[start of Data section]

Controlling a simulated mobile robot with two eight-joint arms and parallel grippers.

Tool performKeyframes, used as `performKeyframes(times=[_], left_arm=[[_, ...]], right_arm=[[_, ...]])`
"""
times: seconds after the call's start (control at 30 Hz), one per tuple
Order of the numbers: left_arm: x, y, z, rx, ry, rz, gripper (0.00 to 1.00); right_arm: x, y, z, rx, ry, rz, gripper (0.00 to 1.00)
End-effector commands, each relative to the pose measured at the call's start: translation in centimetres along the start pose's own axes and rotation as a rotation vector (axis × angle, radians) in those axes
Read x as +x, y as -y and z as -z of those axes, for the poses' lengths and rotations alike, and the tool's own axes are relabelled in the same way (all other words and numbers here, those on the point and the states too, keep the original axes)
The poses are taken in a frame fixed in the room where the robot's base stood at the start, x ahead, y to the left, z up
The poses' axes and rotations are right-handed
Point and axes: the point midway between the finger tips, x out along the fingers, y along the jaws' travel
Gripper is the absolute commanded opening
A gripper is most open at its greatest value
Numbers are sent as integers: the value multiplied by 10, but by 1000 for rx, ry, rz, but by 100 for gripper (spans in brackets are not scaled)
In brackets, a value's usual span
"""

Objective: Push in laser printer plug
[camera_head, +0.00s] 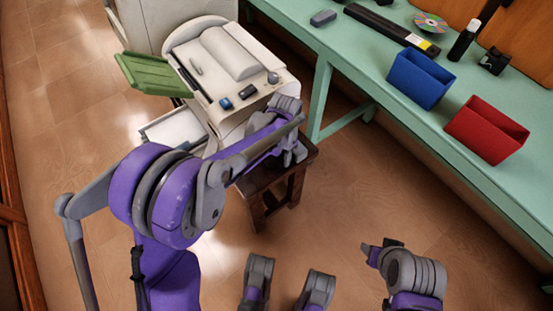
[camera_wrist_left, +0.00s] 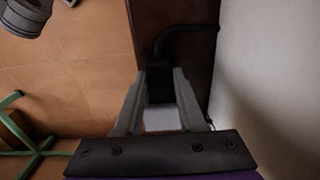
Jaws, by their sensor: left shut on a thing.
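The laser printer (camera_head: 235,75) is a white machine with a green flap open on its left. It stands on a dark wooden stool (camera_head: 298,178). My left arm reaches across to the printer's near right side, where my left gripper (camera_head: 288,140) is. In the left wrist view, my gripper's two grey fingers are shut on a black plug (camera_wrist_left: 160,80). I cannot see a socket or tell whether the plug touches one. My right gripper (camera_head: 370,254) is low at right, and its jaws are unclear.
A green workbench (camera_head: 400,110) runs along the right, with a blue bin (camera_head: 420,80), a red bin (camera_head: 487,128), a disc (camera_head: 431,22) and a black bottle (camera_head: 463,42). The wooden floor (camera_head: 340,215) between stool and bench is clear.

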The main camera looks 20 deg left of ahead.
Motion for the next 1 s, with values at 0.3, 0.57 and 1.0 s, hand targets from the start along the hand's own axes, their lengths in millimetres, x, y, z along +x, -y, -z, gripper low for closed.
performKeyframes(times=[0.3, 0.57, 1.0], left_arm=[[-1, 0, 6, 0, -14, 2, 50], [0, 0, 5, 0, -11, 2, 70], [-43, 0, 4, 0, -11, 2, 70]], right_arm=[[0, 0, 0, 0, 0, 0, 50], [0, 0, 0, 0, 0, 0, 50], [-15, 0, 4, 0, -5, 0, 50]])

[end of Data section]

Leave the pictures out, and print every line of the listing exactly as written.

#### Task result
Controlling a simulated mobile robot with two eight-joint arms and parallel grippers.

Tool performKeyframes, used as `performKeyframes(times=[_], left_arm=[[_, ...]], right_arm=[[_, ...]])`
"""
times: seconds after the call's start (control at 30 Hz), one per tuple
Order of the numbers: left_arm: x, y, z, rx, ry, rz, gripper (0.00 to 1.00); right_arm: x, y, z, rx, ry, rz, gripper (0.00 to 1.00)
End-effector commands, each relative to the pose measured at the call's start: translation in centimetres along the start pose's own axes and rotation as a rotation vector (axis × angle, radians) in those axes
Read x as +x, y as -y and z as -z of those axes, for the poses' lengths and rotations alike, and the tool's own axes are relabelled in the same way (all other words and numbers here, those on the point and the states too, keep the original axes)
The poses are taken in a frame fixed in the room where the robot's base stood at the start, x ahead, y to the left, z up
The poses' axes and rotations are right-handed
Point and axes: the point midway between the finger tips, x out along the fingers, y along the jaws' travel
Gripper is the absolute commanded opening
A gripper is most open at its greatest value
Numbers are sent as integers: the value multiplied by 10, but by 1000 for rx, ry, rz, but by 100 for gripper (spans in brackets are not scaled)
In brackets, a value's usual span
"""

Objective: Push in laser printer plug
[camera_head, +0.00s] 
[camera_wrist_left, +0.00s] 
Jaws, by their sensor: left shut on a thing.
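The laser printer (camera_head: 235,75) is a white machine with a green flap open on its left. It stands on a dark wooden stool (camera_head: 298,178). My left arm reaches across to the printer's near right side, where my left gripper (camera_head: 288,140) is. In the left wrist view, my gripper's two grey fingers are shut on a black plug (camera_wrist_left: 160,80). I cannot see a socket or tell whether the plug touches one. My right gripper (camera_head: 370,254) is low at right, and its jaws are unclear.
A green workbench (camera_head: 400,110) runs along the right, with a blue bin (camera_head: 420,80), a red bin (camera_head: 487,128), a disc (camera_head: 431,22) and a black bottle (camera_head: 463,42). The wooden floor (camera_head: 340,215) between stool and bench is clear.

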The main camera looks 20 deg left of ahead.
Motion for the next 1 s, with values at 0.3, 0.57 and 1.0 s, hand targets from the start along the hand's own axes, their lengths in millimetres, x, y, z along +x, -y, -z, gripper low for closed.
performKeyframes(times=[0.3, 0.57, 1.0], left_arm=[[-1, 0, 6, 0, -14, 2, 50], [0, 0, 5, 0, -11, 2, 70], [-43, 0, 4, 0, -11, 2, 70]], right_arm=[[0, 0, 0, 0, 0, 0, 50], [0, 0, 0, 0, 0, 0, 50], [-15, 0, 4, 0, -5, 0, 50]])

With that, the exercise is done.